TASK BRIEF
Report only the number of lines holding "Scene".

###

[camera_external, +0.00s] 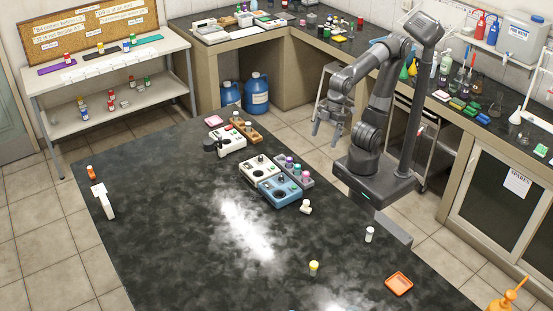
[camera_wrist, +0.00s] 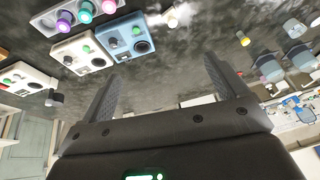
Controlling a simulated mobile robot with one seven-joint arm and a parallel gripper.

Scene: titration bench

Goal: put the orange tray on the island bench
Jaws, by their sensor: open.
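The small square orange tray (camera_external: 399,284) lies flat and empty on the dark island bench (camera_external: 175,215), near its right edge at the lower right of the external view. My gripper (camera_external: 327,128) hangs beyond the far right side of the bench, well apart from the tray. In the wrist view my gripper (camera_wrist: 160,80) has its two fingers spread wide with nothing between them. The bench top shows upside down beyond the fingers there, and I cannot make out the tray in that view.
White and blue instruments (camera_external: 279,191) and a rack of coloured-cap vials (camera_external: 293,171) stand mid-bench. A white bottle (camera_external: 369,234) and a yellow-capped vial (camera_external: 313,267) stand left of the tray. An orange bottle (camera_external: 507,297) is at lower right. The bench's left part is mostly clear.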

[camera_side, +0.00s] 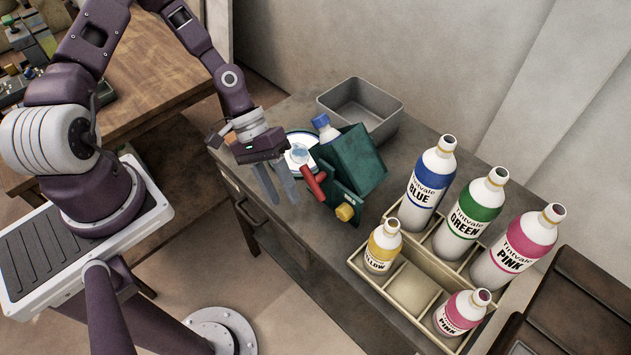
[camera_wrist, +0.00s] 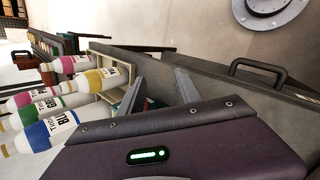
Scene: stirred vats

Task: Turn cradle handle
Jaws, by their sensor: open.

###

WRITTEN RESPONSE
2